REQUIRED TASK — Copy every line that holds "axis".

INFORMATION PROVIDED —
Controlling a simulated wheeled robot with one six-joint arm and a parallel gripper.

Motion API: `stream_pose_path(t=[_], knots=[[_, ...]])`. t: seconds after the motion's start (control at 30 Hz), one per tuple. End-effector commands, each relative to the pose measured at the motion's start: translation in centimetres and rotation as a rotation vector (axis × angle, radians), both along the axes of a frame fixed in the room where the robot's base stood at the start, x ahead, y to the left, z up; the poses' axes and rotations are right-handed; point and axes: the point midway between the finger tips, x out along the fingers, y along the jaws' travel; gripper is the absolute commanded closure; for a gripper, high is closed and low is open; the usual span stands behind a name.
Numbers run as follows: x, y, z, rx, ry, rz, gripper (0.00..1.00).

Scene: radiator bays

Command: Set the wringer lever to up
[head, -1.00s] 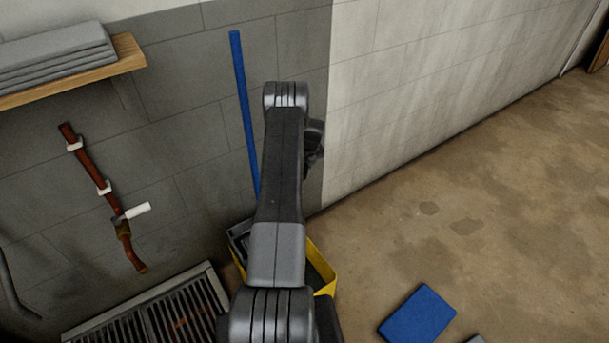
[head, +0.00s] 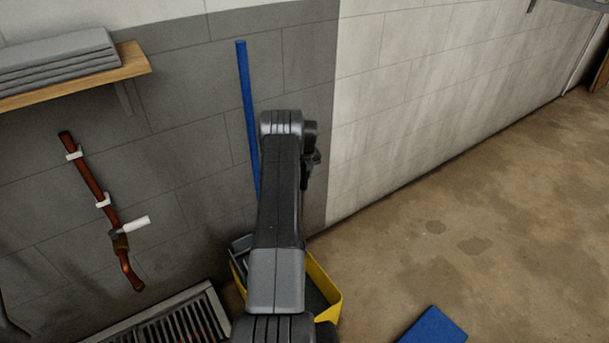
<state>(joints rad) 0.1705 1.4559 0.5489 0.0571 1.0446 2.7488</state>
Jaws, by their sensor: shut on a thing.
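The yellow mop bucket (head: 335,298) stands on the floor against the wall, mostly behind my arm. A dark grey part, seemingly the wringer (head: 240,247), shows at its left rim. I cannot make out the wringer lever or its position; my arm covers the middle of the bucket. My arm reaches forward over the bucket. Only a dark part of my wrist end shows to the right of the arm, and my gripper's fingertips are hidden behind the arm. What lies between them cannot be seen.
A blue pole (head: 247,110) leans up the wall behind the bucket. A copper pipe with a white-handled valve (head: 134,226) is at left, below a shelf (head: 130,70) with grey stacked items. A floor grate (head: 180,325) and a blue pad (head: 432,327) lie nearby. Floor at right is clear.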

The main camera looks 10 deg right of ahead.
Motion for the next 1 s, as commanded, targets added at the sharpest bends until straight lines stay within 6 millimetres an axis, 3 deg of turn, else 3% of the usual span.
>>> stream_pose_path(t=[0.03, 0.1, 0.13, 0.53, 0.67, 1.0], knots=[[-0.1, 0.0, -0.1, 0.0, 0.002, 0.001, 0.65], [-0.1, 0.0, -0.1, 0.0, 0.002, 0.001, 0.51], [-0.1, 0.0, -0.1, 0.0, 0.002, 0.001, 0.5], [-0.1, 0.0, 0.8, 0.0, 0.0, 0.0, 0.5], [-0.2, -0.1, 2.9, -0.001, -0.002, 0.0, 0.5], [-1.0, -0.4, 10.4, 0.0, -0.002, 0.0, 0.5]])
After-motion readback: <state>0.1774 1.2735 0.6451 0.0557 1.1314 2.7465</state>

WRITTEN ANSWER —
Motion API: `stream_pose_path(t=[_], knots=[[_, ...]])`. t: seconds after the motion's start (control at 30 Hz), one per tuple. End-effector commands, each relative to the pose measured at the motion's start: translation in centimetres and rotation as a rotation vector (axis × angle, radians), both along the axes of a frame fixed in the room where the robot's base stood at the start, x ahead, y to the left, z up; the poses' axes and rotations are right-handed; point and axes: the point midway between the finger tips, x out along the fingers, y along the jaws' travel; gripper is the absolute commanded closure; for a gripper, high is closed and low is open; the usual span stands behind a name.
Motion for the next 1 s, as commanded, targets added at the sharpest bends until straight lines stay within 6 millimetres an axis, 3 deg of turn, else 3% of the usual span.

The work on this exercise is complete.